### Your task
Emit the data below verbatim, stripping out any pictures.

* * * * *

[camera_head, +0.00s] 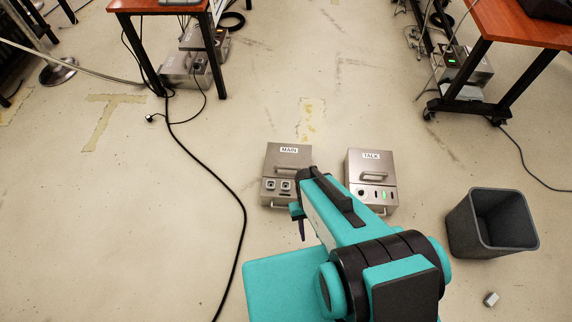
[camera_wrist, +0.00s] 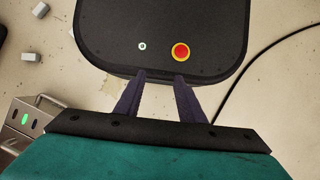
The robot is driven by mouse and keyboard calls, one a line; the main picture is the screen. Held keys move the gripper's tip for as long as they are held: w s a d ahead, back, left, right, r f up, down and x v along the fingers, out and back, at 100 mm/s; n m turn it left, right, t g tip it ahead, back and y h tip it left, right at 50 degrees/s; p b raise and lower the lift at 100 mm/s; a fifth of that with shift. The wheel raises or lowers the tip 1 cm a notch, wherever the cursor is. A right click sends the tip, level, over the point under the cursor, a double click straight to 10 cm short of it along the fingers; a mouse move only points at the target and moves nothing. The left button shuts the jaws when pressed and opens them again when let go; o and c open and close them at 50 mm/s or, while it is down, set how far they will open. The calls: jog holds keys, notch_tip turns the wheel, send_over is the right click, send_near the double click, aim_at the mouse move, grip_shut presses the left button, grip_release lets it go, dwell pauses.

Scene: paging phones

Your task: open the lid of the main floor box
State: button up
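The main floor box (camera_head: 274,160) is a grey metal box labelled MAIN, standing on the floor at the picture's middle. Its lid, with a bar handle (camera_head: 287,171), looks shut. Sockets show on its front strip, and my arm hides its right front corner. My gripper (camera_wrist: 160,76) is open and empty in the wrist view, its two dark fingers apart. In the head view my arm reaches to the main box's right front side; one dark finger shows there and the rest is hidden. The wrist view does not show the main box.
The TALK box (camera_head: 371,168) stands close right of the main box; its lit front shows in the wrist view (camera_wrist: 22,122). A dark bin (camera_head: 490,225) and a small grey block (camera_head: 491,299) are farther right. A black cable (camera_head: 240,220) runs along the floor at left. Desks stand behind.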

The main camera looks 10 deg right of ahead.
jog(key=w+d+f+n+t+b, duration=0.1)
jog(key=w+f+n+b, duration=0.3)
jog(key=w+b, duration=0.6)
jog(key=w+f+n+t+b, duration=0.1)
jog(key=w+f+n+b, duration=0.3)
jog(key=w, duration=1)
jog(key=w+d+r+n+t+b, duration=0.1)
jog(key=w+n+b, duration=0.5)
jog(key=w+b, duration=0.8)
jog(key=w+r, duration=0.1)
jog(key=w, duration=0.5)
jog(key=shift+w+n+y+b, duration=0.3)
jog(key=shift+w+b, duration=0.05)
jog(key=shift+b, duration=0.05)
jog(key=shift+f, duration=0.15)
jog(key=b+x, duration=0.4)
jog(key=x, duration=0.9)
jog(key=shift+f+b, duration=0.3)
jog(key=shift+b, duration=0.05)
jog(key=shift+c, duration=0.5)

* * * * *

### Written solution
[camera_head, +0.00s] 
[camera_wrist, +0.00s] 
The robot is driven by mouse and keyboard calls, one a line; the main picture is the screen. Held keys move the gripper's tip for as long as they are held: w s a d ahead, back, left, right, r f up, down and x v along the fingers, out and back, at 100 mm/s; n m turn it left, right, t g tip it ahead, back and y h tip it left, right at 50 degrees/s; p b raise and lower the lift at 100 mm/s; a fifth of that with shift. The wheel raises or lowers the tip 1 cm a notch, wherever the cursor is. A right click sends the tip, level, over the point under the cursor, a double click straight to 10 cm short of it along the fingers; a mouse move only points at the target and moves nothing. The left button shuts the jaws when pressed and opens them again when let go; o and c open and close them at 50 mm/s or, while it is down, set how far they will open. The calls: jog holds keys, notch_tip turns the wheel, send_over is the right click, send_near the double click, aim_at the mouse move, grip_shut presses the left button, grip_release lets it go, dwell pauses.

Scene: paging phones

Your task: open the lid of the main floor box
State: button up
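The main floor box (camera_head: 274,160) is a grey metal box labelled MAIN, standing on the floor at the picture's middle. Its lid, with a bar handle (camera_head: 287,171), looks shut. Sockets show on its front strip, and my arm hides its right front corner. My gripper (camera_wrist: 160,76) is open and empty in the wrist view, its two dark fingers apart. In the head view my arm reaches to the main box's right front side; one dark finger shows there and the rest is hidden. The wrist view does not show the main box.
The TALK box (camera_head: 371,168) stands close right of the main box; its lit front shows in the wrist view (camera_wrist: 22,122). A dark bin (camera_head: 490,225) and a small grey block (camera_head: 491,299) are farther right. A black cable (camera_head: 240,220) runs along the floor at left. Desks stand behind.

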The main camera looks 10 deg right of ahead.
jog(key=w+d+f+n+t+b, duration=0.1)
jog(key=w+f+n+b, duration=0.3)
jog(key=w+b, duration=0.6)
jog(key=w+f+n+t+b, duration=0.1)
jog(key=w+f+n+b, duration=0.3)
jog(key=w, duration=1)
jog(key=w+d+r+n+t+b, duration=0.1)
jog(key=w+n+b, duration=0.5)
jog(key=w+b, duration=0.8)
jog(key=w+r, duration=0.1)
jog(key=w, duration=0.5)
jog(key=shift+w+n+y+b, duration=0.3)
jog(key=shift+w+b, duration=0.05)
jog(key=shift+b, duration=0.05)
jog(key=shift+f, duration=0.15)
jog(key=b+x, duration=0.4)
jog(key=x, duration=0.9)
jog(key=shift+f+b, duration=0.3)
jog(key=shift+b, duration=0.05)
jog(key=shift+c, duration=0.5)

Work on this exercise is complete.